Dominion’s damages claim in the Fox case was based upon a report it commissioned from an accounting expert, half of which remains under seal. Dominion’s overall value in December 2020 would have been roughly $741 million had it not been for the damage caused by Fox’s defamatory actions, or roughly 10 times its 2018 value, the report found. It also found that Dominion was forced to abandon growth opportunities worth roughly $643 million.

Fox asserted that such growth would be virtually impossible for any business, particularly in the highly regulated and competitive U.S. voting-technology industry. Dominion also does business in Canada and other countries.

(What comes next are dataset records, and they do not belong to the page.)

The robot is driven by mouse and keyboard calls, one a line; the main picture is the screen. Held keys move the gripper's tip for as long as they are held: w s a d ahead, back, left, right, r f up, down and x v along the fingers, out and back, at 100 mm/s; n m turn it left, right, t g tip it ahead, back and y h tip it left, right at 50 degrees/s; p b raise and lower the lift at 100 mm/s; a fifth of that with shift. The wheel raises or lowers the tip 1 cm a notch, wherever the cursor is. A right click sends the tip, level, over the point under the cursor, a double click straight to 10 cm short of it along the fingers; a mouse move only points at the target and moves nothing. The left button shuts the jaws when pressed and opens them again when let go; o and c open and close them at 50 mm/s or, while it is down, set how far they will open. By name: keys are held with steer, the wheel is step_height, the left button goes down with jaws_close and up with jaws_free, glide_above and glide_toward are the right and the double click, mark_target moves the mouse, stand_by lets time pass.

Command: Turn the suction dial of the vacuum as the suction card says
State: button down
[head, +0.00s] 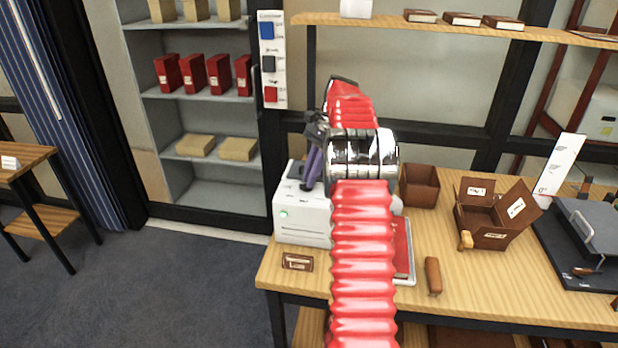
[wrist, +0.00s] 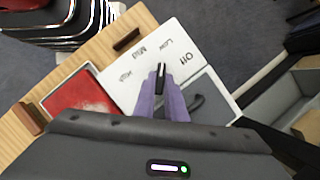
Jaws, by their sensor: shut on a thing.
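The vacuum (head: 300,220) is a white box with a green light at the left end of the table. In the wrist view its white top (wrist: 190,68) carries the words Off, Low, Mid and High around the dial. My gripper (head: 308,184) reaches down to this top, and its purple fingers (wrist: 161,78) are shut on the dial (wrist: 161,70). Only a dark, light-tipped bit of the dial shows between the fingers, toward Low; its exact setting is unclear. A small brown plaque with a pale label (head: 297,262) lies in front of the vacuum; its writing is unreadable.
A red tray (head: 403,250) lies right of the vacuum, with a brown handle-like piece (head: 433,276) near it. An open brown box (head: 483,237) and a dark press-like device (head: 590,240) stand farther right. A shelf (head: 195,92) holds red boxes behind.

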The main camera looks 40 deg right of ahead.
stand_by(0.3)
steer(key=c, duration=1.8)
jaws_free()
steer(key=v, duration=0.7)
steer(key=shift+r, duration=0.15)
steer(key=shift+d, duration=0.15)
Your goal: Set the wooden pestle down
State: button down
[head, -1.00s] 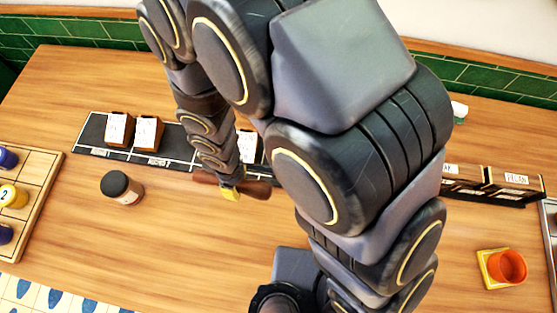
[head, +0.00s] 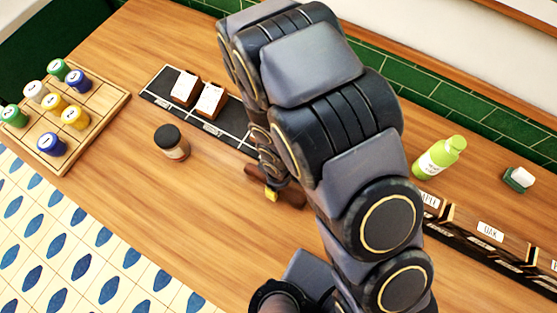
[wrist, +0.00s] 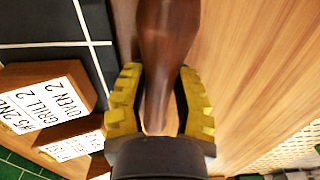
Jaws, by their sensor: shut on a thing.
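The wooden pestle (wrist: 167,40) is dark reddish brown. In the wrist view it runs up between the two yellow ridged fingers of my gripper (wrist: 160,100), which is shut on its narrower part. In the head view the pestle (head: 290,197) shows on both sides of my gripper (head: 271,192), over the wooden counter beside the black gridded mat. My arm hides part of that area. I cannot tell whether the pestle touches the counter.
The black gridded mat (head: 224,131) holds wooden blocks with paper tickets (head: 209,99). A dark-lidded jar (head: 172,142) stands left of my gripper. A wooden tray with several numbered pieces (head: 105,124) is farther left. A green bottle (head: 439,157) stands right. Counter before the jar is clear.

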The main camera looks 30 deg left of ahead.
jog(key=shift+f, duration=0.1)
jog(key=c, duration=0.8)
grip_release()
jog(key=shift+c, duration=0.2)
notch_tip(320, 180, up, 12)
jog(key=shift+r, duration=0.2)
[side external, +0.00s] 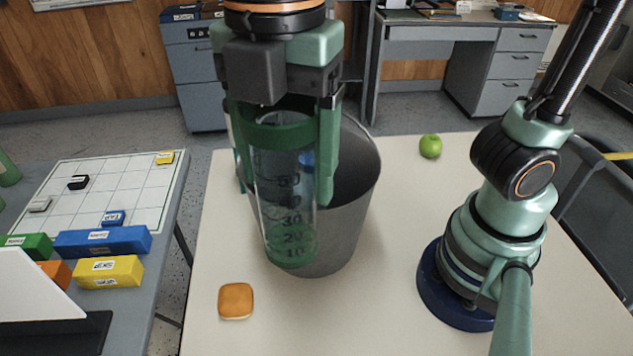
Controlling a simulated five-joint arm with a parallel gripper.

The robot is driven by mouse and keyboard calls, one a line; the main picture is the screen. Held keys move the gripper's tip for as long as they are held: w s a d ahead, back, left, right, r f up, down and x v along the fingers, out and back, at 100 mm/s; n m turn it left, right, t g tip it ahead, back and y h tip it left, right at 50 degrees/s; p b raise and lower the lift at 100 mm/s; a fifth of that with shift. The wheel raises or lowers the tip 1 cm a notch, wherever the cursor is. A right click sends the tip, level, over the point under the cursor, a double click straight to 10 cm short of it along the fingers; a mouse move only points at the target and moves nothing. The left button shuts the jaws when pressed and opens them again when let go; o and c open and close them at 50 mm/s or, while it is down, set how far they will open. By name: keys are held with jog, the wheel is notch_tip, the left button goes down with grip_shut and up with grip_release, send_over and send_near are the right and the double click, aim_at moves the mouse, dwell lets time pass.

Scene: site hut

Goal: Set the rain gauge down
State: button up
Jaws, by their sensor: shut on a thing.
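The grey bin (345,225) stands on the table behind the gauge. A bread roll (236,301) lies front left and a green apple (430,146) back right. A side table on the left holds a gridded board (105,190) and coloured blocks (103,241). Table front centre is clear.

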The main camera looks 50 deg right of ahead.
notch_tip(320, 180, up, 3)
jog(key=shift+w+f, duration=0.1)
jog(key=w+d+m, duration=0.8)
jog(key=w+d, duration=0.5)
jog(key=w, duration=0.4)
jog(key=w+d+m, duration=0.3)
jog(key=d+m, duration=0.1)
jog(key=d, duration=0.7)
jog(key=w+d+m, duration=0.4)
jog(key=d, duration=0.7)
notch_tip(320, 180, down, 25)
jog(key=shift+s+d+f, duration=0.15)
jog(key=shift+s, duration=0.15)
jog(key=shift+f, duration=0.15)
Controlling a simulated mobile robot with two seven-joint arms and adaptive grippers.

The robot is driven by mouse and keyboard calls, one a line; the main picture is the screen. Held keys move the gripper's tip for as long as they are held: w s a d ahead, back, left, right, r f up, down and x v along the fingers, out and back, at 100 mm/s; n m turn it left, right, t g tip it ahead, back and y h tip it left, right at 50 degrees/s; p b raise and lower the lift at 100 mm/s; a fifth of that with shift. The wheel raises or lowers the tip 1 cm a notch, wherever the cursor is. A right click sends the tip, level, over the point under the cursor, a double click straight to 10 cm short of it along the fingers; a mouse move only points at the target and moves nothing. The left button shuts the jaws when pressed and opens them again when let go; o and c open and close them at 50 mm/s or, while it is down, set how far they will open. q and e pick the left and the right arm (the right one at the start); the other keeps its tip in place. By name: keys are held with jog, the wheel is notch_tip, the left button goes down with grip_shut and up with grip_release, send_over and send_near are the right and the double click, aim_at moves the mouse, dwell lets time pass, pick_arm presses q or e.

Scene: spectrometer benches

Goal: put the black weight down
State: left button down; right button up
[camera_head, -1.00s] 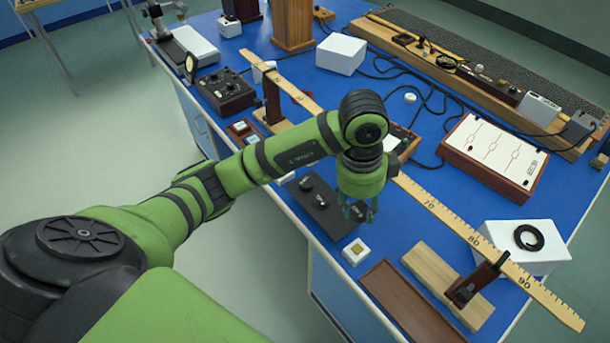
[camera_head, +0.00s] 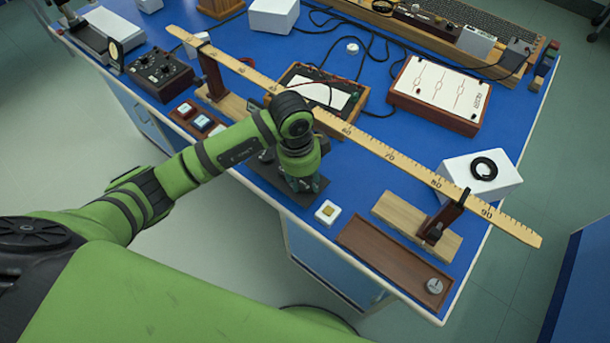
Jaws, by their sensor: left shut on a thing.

It is difficult to place a dollar value on the U.S. voting-machine industry because Dominion and its competitors all are privately held. A 2017 report by the University of Pennsylvania’s Wharton School estimated the industry brought in roughly $300 million in annual revenues.

LOST CLIENTS

Fox has said Dominion’s model rested on erroneous assumptions, including that it was hemorrhaging business and was on track to lose all its customers by 2031. While Dominion’s report cites dozens of lost clients due to Fox’s coverage, the company still has landed recent contract renewals including in California’s Republican-majority Kern County.

Dominion has not publicly stated its number of clients, but a report commissioned by National Public Radio and published last week found that its machines will be used in 1,861 U.S. jurisdictions in 2024, an increase of 700 from 2020. The report noted, however, that there will be a net loss in total voters using Dominion machines in coming elections.

According to Fox’s court filings, Dominion’s damages report includes future annual earnings projections as much as 240% higher than the figures Dominion offered its lender in September 2020 – two months before the election – when it predicted revenues ranging from $70 to $85 million over the next four years.

Dominion countered that its projections to lenders and investors were “extremely conservative,” which it said is a standard practice in the industry because private equity funds need to manage investor expectations.

If it wins the coming trials without settlements, Dominion could pursue punitive damages in any amount a jury sees fit.

Dominion is unlikely to collect all the money it seeks in damages. But if ultimately it gets as much as it received from Fox, its investors would reap extraordinary returns.

A former Staple Street employee’s text to an associate at the firm, cited in Fox’s court papers, would prove prescient: “Would be pretty unreal if you guys like 20x’ed (multiplied by 20) your Dominion investment with these lawsuits.”